Other data indicate that people build relationships with brands that do good things. And, increasingly, people are willing to reject brands they perceive as irresponsible. These data are not just recent. As far back as 2013, a large global study showed that 85% of the 10,000 respondents “considered corporate responsibility” when deciding where to shop, what to buy and what to recommend. Brands that are perceived as responsible gain customer trust, an extremely critical element in today’s uncertain world.
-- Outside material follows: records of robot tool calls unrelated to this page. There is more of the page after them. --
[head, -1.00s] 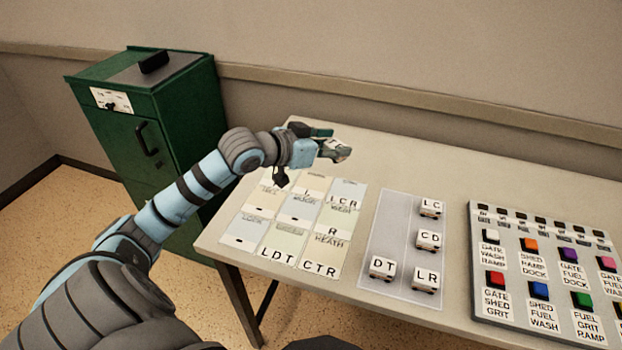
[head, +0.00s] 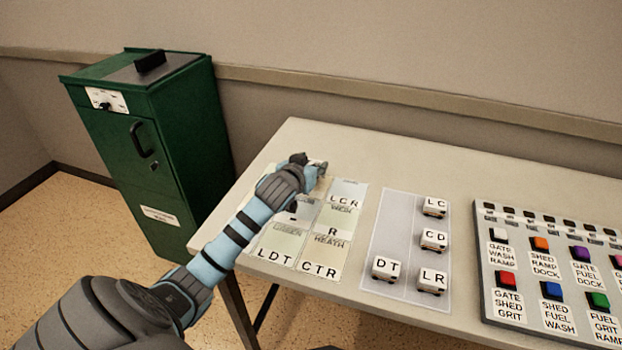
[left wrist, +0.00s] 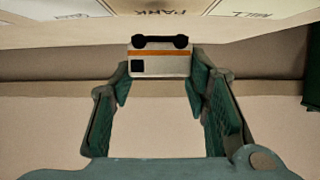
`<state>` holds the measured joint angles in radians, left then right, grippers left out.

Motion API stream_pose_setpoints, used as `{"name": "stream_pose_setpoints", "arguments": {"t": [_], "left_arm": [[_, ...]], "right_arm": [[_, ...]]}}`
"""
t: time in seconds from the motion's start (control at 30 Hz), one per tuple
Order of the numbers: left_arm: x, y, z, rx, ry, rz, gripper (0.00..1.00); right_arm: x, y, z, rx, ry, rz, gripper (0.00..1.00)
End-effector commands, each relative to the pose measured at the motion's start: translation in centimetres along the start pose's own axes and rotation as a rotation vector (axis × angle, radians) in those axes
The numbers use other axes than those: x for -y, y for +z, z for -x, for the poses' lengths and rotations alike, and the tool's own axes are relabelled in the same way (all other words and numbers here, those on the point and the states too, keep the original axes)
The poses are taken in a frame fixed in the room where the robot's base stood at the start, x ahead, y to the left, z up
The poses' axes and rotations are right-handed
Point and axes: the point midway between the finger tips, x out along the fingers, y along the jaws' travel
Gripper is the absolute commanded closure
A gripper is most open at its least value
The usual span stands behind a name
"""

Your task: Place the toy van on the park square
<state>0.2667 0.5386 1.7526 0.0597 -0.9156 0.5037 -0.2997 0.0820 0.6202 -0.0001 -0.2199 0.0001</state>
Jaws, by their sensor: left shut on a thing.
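The toy van (left wrist: 160,63), white with an orange stripe and dark wheels, is between the fingertips of my left gripper (left wrist: 160,82) in the left wrist view. The gripper is shut on it. In that view, which is upside down, the park square (left wrist: 165,12) shows at the top edge, close to the van's wheels. I cannot tell whether the wheels touch it. In the head view my left gripper (head: 314,165) is over the far part of the card grid, and the arm hides much of the van and the squares below. My right gripper is not in view.
A grey tray (head: 377,220) holds several lettered white vans, including DT (head: 386,269) and CD (head: 434,241). A panel of coloured buttons (head: 510,262) lies at the right. A green cabinet (head: 185,130) stands left of the table. The table's far strip (head: 400,160) is clear.

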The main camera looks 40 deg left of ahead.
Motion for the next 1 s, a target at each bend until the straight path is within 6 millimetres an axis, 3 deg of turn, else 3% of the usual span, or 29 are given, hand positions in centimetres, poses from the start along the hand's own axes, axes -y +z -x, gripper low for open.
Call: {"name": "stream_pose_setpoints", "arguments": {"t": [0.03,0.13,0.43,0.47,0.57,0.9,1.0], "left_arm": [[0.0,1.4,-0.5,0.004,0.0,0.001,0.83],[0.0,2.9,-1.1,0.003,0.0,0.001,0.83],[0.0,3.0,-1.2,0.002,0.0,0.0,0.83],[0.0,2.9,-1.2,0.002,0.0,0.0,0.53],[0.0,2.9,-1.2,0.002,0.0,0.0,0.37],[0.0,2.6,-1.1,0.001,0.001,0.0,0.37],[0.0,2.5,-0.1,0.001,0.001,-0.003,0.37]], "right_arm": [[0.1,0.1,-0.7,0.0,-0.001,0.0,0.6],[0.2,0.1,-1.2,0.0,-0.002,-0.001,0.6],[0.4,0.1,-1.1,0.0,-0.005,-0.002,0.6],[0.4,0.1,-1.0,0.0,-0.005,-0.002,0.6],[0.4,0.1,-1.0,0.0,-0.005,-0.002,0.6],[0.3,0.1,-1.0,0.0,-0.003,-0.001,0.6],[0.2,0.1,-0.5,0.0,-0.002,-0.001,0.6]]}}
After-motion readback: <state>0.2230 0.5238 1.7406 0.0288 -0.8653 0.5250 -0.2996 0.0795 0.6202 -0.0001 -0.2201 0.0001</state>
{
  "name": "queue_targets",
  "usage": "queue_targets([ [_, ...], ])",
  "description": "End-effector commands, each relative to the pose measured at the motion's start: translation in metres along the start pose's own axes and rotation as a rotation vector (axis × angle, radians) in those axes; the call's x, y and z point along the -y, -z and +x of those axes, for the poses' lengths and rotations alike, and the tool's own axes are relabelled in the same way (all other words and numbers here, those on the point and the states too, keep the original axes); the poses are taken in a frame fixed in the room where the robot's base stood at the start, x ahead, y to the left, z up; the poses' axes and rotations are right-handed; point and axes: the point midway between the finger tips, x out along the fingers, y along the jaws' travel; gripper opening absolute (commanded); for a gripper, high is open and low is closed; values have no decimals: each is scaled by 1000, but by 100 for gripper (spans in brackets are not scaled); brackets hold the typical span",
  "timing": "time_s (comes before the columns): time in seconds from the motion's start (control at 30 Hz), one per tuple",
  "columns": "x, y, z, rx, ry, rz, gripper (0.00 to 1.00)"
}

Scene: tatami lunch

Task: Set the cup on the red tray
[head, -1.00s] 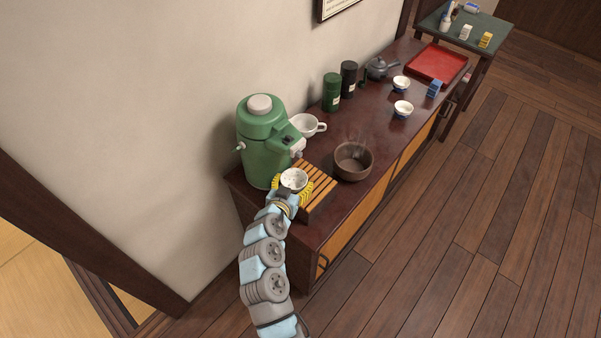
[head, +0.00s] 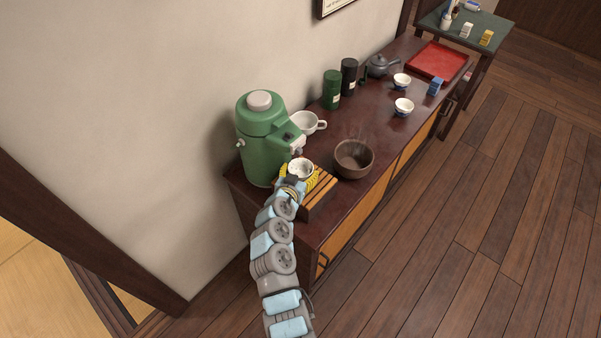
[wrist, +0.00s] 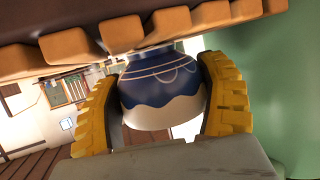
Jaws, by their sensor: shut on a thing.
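A small cup, white inside in the head view (head: 300,167) and blue with a cream wavy band outside in the wrist view (wrist: 160,95), is held between my gripper's yellow fingers. My gripper (head: 299,176) is shut on it, beside the green dispenser (head: 262,140) and over or beside the wooden slatted rack (head: 318,198); I cannot tell whether the cup touches the rack. The red tray (head: 437,61) lies at the far end of the dark cabinet top and looks empty.
A brown steaming bowl (head: 353,160), a white handled cup (head: 307,123), two canisters (head: 332,90), a grey teapot (head: 381,66), two small white cups (head: 403,107) and a blue box (head: 435,87) stand on the cabinet. Bare cabinet top lies between the bowl and the small cups.

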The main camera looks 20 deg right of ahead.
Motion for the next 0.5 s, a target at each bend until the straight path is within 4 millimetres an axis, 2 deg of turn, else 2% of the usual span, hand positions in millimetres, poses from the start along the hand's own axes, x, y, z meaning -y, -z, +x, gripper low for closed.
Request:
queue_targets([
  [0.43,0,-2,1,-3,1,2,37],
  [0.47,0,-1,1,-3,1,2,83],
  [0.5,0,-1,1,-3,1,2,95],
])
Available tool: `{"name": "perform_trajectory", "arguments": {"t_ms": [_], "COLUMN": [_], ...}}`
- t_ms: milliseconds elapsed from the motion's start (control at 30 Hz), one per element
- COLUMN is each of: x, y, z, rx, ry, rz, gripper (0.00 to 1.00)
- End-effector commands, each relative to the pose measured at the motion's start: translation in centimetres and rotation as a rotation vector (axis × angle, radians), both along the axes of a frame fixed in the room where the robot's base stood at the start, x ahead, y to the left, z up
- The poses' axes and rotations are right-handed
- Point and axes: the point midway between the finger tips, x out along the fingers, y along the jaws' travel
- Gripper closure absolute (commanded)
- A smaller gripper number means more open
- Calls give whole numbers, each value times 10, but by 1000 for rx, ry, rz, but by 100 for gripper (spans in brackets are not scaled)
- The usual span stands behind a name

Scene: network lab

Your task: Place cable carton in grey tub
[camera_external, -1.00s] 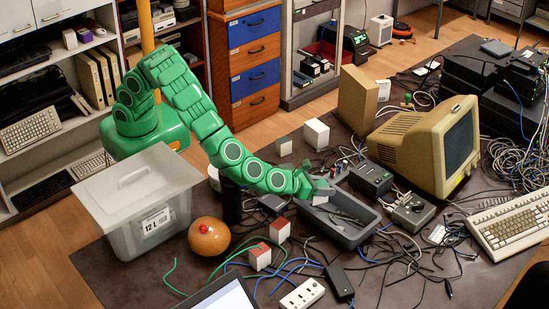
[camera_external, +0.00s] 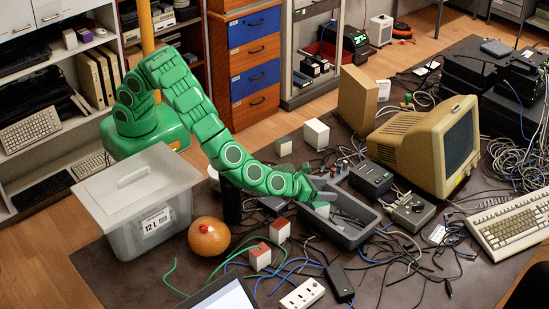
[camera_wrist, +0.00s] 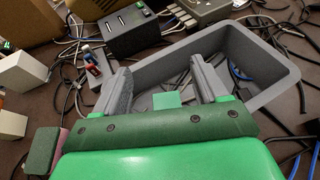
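The grey tub (camera_external: 352,240) lies on the dark table, with dark cables or strips inside. In the wrist view the tub (camera_wrist: 270,62) opens beyond my fingers. My gripper (camera_external: 323,194) is over the tub's left end; in the wrist view my gripper (camera_wrist: 165,85) has its two grey fingers apart, with the tub's floor showing between them. A small pale block (camera_external: 322,210), likely the cable carton, shows just below the fingers at the tub's left end. A green patch (camera_wrist: 167,98) sits between the fingers, narrower than the gap; I cannot tell if it is the carton's face.
Loose cables cover much of the table.

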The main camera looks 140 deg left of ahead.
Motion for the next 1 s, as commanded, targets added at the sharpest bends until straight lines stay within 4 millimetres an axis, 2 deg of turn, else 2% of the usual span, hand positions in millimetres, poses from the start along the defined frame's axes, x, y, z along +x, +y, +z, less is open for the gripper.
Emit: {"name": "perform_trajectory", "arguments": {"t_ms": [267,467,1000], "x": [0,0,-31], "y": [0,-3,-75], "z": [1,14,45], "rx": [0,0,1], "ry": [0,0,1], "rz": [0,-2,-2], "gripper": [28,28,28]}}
Meta is currently staring down some major hiccups with a slowing of its advertising business and a deft competitor. Younger users seem to prefer and interact more with TikTok. And, there is the transition to the “metaverse” that CEO Mark Zuckerberg wishes to achieve. These issues could be helped by reinforcing Meta’s commitment to responsibility. Advertisers are increasingly sensitive to responsibility as consumers are very alert to irresponsible brand behaviors and attitudes.  Furthermore, one of the mandates for the Responsible Innovation Team was to play a part in shaping the way Meta addressed and managed the potential ethical downsides to building the metaverse. Without this guidance, Mr. Zuckerberg’s metaverse could wind up as an amoral meta mess.

Brands do not exist in a vacuum. A brand is more than a consistent, distinctive identity. A brand contributes a common, positive, ethical relevant culture, values, purpose and ambition to the brand’s priorities and objectives.

Having a responsibility ethic within an organization builds a strong, trustworthy brand internally and externally. A strong brand is a value creation advantage. Having people perceive a brand to be responsible creates strong brand bonds. These strong brand bonds create value with customers. Without customer-perceived value there is no brand value.

Allocating responsibility project-by-project within a massive organization such as Meta is mismarketing and mismanagement. This approach does not create internal responsibility ethic. And, without an internal responsibility ethic, there will be no external responsibility perceptions. Responsibility cannot be corporate-wide if it is addressed in a piece-meal fashion. Responsibility becomes siloed within a project.

The Meta brand could use a corporate-wide responsibility ethic. For Meta, as for any brand, not having a corporate-wide responsibility ethic is irresponsible brand management behavior.